What is asked
Exactly and only the lines from the one with "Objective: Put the" through the end of the listing are to be transcribed, both ends included.

Provided material

*-*-*

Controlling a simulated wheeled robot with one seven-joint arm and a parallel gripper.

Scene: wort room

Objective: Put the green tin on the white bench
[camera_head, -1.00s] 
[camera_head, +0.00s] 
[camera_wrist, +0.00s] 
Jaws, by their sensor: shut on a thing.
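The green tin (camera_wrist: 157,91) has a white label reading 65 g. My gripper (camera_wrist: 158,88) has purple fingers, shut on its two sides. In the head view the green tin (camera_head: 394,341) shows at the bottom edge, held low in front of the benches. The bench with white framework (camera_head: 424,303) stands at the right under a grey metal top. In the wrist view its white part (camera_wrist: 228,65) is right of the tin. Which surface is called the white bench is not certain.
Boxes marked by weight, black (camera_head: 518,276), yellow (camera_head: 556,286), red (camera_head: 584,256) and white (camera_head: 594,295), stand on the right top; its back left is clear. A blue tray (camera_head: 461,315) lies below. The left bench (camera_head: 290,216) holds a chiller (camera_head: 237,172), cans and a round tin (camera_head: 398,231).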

*-*-*

Result of the task
Objective: Put the green tin on the white bench
[camera_head, -1.00s] 
[camera_head, +0.00s] 
[camera_wrist, +0.00s] 
Jaws, by their sensor: shut on a thing.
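The green tin (camera_wrist: 157,91) has a white label reading 65 g. My gripper (camera_wrist: 158,88) has purple fingers, shut on its two sides. In the head view the green tin (camera_head: 394,341) shows at the bottom edge, held low in front of the benches. The bench with white framework (camera_head: 424,303) stands at the right under a grey metal top. In the wrist view its white part (camera_wrist: 228,65) is right of the tin. Which surface is called the white bench is not certain.
Boxes marked by weight, black (camera_head: 518,276), yellow (camera_head: 556,286), red (camera_head: 584,256) and white (camera_head: 594,295), stand on the right top; its back left is clear. A blue tray (camera_head: 461,315) lies below. The left bench (camera_head: 290,216) holds a chiller (camera_head: 237,172), cans and a round tin (camera_head: 398,231).

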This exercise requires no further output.